Note: if you plan to outsource the cutting, you may want to consider first printing out a template to ensure your measurements are correct and your bends are in the right place.

*If you want to do this by hand, rock on. Time to make friends with drill bits, hole saws, grinders, and files. BE CAREFUL when working with sheet metal. It cuts flesh effortlessly.

I cut this pattern out on a Omax waterjet.

Step 2: Remove Sharp, Pokey Bits.

The waterjet often leaves little razor sharp pokey bits (tabs) where it cuts out openings. I found that wire cutters make quick work of removing these. Follow up with a metal flat file until smooth.

Step 3: Clean and Prep for Bending

The waterjet uses water and abrasive garnet (sand) to cut the steel. Because of this mixture, steel rusts surprisingly quickly. Before bending you want to clean and prep your flat pattern. It's much easier to work with while flat.

*Don't forget to wear some good safety glasses and hearing protection.

When sanding, it helps to clamp the piece onto your work surface with a piece of wood as a backer (so that you don't sand your table).

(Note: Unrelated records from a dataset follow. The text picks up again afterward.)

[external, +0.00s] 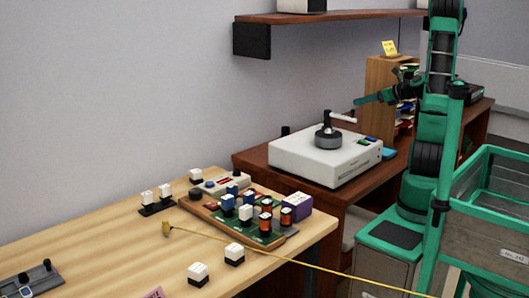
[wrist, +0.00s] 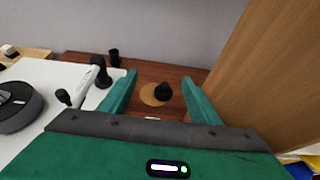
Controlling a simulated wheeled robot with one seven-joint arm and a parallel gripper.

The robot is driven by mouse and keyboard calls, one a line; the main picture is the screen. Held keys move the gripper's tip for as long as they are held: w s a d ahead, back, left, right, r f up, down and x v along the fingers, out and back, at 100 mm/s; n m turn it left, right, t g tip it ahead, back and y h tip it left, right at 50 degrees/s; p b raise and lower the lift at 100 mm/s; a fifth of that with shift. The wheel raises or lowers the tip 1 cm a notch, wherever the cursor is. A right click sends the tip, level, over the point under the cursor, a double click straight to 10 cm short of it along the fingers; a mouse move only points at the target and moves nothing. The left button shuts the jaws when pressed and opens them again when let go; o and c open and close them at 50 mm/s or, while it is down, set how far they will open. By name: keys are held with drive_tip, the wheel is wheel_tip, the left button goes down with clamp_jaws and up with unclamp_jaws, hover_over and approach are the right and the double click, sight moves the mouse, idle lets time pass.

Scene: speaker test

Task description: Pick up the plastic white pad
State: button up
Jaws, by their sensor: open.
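No thing in view is clearly the plastic white pad. I cannot tell whether either is the pad. My gripper (external: 362,99) is open above the back of the dark wooden desk, with its fingers pointing left. In the wrist view, the open fingers (wrist: 160,78) frame a tan disc (wrist: 150,97) with a black knob (wrist: 162,91) on the desk; nothing is held.
The white device (external: 318,163) with a grey dial stands on the dark desk (external: 250,160), left of my gripper. A wooden organizer (external: 378,80) stands close on the right. A shelf (external: 330,15) hangs above. A light table (external: 110,225) holds several small parts.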

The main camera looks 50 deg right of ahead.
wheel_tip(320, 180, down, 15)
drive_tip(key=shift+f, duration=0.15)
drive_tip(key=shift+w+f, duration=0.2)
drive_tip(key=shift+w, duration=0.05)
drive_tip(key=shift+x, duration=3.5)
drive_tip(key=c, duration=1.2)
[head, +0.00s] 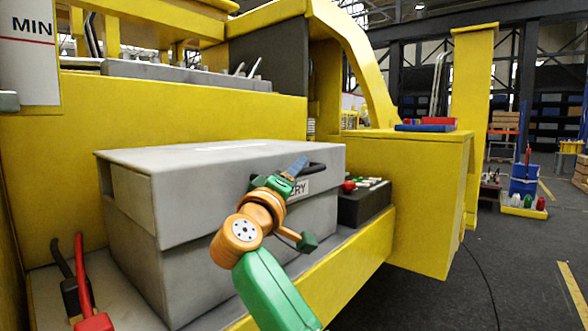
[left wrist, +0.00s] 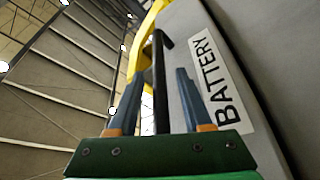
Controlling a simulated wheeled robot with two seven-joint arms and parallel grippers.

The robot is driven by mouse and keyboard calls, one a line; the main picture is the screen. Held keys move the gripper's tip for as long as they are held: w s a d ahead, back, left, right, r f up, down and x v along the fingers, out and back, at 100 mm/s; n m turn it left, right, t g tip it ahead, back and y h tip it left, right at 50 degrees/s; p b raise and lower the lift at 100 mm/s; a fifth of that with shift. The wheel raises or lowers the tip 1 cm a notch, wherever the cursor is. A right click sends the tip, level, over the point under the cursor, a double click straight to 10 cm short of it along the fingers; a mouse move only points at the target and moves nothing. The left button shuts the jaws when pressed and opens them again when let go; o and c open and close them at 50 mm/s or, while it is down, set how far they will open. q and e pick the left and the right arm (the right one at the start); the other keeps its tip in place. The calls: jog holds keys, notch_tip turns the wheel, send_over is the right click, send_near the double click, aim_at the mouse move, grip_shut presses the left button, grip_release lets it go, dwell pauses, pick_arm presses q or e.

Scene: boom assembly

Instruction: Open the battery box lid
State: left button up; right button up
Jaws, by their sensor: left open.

I used a pneumatic right angle grinder with a Roloc disc but fine sandpaper or Scotch-Brite work great. With whatever method you use you'll want to pay attention to direction of the sanding lines as they will be visible on the file product. I started on the bottom side to get the technique down and then flipped it over to finish the front.

Step 4: Time to Bend

I bent this tray using a hand cranked sheet metal press brake. Although if you're careful you can do it over the edge of the table. In this case the perforated lines not only give you a good guide for where to bend, but also help keep the corners tight.

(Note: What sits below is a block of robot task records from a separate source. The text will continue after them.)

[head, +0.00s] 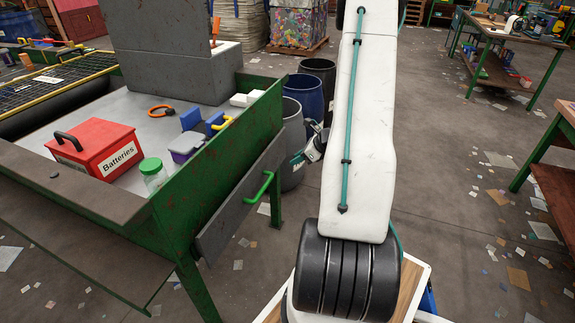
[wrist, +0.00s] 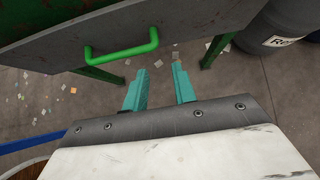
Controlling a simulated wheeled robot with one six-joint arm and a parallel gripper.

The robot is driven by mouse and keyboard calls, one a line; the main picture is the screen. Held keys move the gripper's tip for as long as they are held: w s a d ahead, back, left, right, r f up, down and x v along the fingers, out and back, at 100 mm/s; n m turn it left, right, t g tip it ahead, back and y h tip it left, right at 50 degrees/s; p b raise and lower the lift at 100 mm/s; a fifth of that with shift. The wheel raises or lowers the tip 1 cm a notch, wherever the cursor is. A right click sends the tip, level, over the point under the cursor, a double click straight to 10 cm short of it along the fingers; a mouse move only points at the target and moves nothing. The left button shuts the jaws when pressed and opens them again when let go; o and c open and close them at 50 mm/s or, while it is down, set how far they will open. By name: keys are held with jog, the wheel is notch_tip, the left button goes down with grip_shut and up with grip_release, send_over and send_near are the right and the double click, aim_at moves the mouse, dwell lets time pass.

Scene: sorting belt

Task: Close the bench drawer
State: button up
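The bench drawer shows its grey front (head: 228,216) on the green side of the bench (head: 196,175). The front stands out from that side; how far is hard to tell. Its green handle (head: 263,188) is a bar on the front. In the wrist view the drawer front (wrist: 205,22) fills the top, with the handle (wrist: 121,48) left of centre. My gripper (wrist: 162,76) is open and empty, its two teal fingers apart, below and right of the handle and not touching it. In the head view my gripper (head: 299,158) is beyond the handle, partly hidden by my arm.
On the bench are a red batteries box (head: 95,148), a green-lidded jar (head: 153,172) and a grey block (head: 170,50). Bins, one blue (head: 304,92) and one grey (head: 292,130), stand behind my gripper. Open littered floor (head: 450,170) lies to the right.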

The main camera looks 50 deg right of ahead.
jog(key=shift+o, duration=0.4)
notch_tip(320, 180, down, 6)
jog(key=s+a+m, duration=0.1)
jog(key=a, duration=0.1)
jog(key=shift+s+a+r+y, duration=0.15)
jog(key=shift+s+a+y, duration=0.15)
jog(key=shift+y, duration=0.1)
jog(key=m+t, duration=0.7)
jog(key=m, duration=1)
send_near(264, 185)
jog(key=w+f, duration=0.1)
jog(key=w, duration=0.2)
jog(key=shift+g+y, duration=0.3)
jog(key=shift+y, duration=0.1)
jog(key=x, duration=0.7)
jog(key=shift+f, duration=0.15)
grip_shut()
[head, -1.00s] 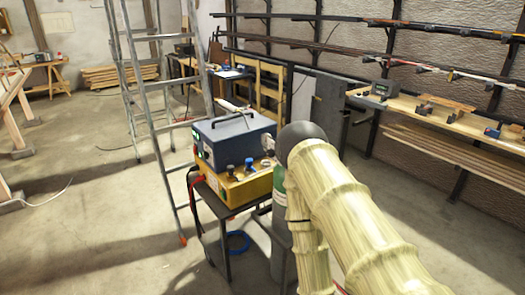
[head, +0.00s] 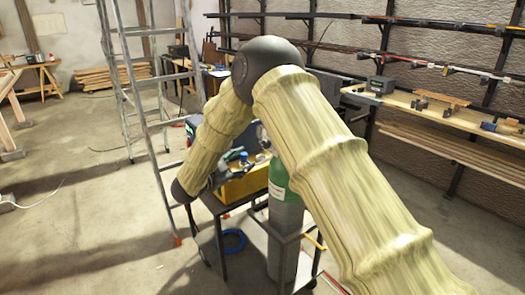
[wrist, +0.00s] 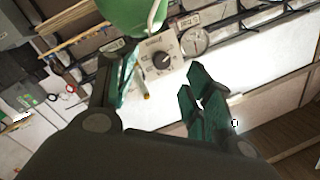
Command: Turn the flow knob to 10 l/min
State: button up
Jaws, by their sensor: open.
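In the wrist view a round black knob (wrist: 163,61) with a pale pointer mark sits on a light grey square plate (wrist: 158,46) with a printed scale. The scale's numbers are too small to read. My gripper (wrist: 161,76) is open, with one dark green finger left of the knob and the other to its lower right. The knob shows between the fingers, and nothing is held. I cannot tell how far the fingertips are from it. In the head view my gripper's green fingers (head: 230,157) show above the yellow box, partly hidden by my arm.
A round gauge (wrist: 194,42) is right of the plate, and a green rounded body (wrist: 128,14) is above it. In the head view a green-topped gas cylinder (head: 284,215) stands beside the yellow box (head: 243,184) on a cart. A ladder (head: 150,100) stands behind.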

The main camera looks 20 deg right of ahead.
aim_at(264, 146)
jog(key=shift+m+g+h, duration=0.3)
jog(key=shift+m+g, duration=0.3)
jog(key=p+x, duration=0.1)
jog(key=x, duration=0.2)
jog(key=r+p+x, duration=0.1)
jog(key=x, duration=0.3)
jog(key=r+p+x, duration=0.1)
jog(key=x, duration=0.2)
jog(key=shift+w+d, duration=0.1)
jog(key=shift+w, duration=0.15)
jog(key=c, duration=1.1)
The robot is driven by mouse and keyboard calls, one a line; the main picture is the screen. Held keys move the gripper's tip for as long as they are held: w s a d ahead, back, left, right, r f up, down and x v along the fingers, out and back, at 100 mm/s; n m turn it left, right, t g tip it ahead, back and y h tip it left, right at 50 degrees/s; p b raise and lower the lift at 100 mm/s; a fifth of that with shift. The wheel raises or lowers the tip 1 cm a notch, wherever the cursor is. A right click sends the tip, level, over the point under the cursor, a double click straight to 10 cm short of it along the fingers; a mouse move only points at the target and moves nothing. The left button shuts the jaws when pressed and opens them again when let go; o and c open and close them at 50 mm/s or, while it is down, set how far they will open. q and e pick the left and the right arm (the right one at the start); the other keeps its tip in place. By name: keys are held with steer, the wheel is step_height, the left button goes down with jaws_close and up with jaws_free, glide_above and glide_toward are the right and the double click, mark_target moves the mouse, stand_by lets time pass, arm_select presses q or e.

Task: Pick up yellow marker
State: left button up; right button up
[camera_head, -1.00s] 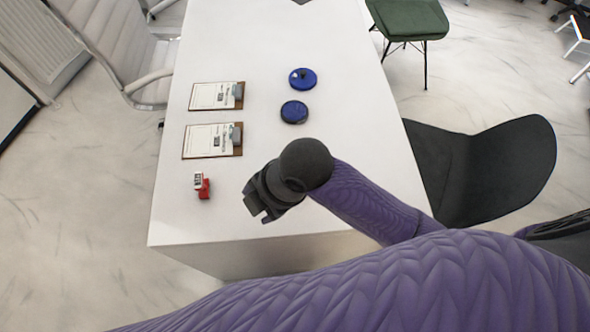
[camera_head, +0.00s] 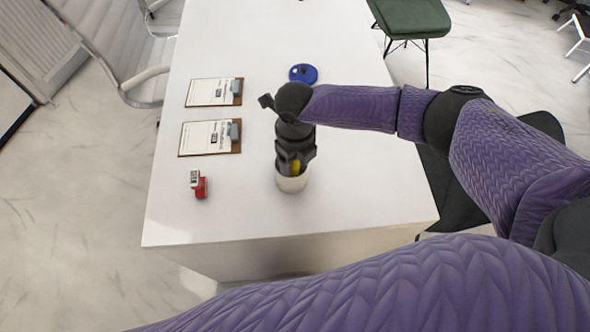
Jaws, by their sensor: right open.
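A yellow marker (camera_head: 295,168) shows as a small patch at the mouth of a light round cup (camera_head: 291,184) near the front of the white table. My right gripper (camera_head: 294,163) points down over the cup, with its fingers open beside the marker. Whether the fingers touch the marker cannot be told, and most of the marker is hidden by the cup and the gripper. My left gripper is not in view.
The white table (camera_head: 375,215) also bears two clipboards (camera_head: 208,92) (camera_head: 205,138) and a red stamp (camera_head: 200,186) on the left. A blue round object (camera_head: 303,74) lies behind my right arm. A dark chair stands at the right edge.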

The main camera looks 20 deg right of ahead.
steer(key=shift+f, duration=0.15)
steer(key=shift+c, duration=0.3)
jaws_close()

Start by bending the back rectangular section.

Next, clamp your steel in the vice like so.

These little tabs need to be bent down to line up with corresponding holes on the sides, so make sure everything is square and the right height.

For this I used a sheet metal hammer that has a special flat face as to not mare (dimple) the steel. A regular hammer or block of wood could work as well. Repeat on the opposite side.

Step 5: Bend the Sides and the Front Lip.

Next, carefully bend the sides making sure not to damage the rear bend. If at any point the sheet metal gets tweaked or dented from bending, use the sheet metal hammer on a strong flat surface to straighten things out before you move on.

Step 6: Aligning and Riveting Tabs

If you're lucky, the holes in the tabs line-up with the holes in the sides.

If not, spend a little more time with the sheet metal hammer and an awl (or nail) to tweak things into place. Sheet metal moves a surprising amount so go easy with it.

Once you get everything lined up you can rivet the tabs together. I used 1/8" aluminum rivets in 1/8" holes.

Line up your holes. Insert your rivet and slowly squeeze the rivet gun. Make sure to stay perpendicular to your holes.

*For those who don't know what a pop rivet is: Also known as a blind rivet, they are a great quick and permanent fastener that is easily drilled out should you need to. They work by drawing the steel shaft through the aluminum sleeve to squeeze the parts together. The shaft snaps once it reaches the right pressure and you're left with a clean minimal rivet head.

Step 7: Finish It Up.

Give your cooling tray a final look over and test fit with your computer. Make any final tweaks and sand/scotch bright any dings or scrapes. Clear coat the steel to prevent rust. Enjoy!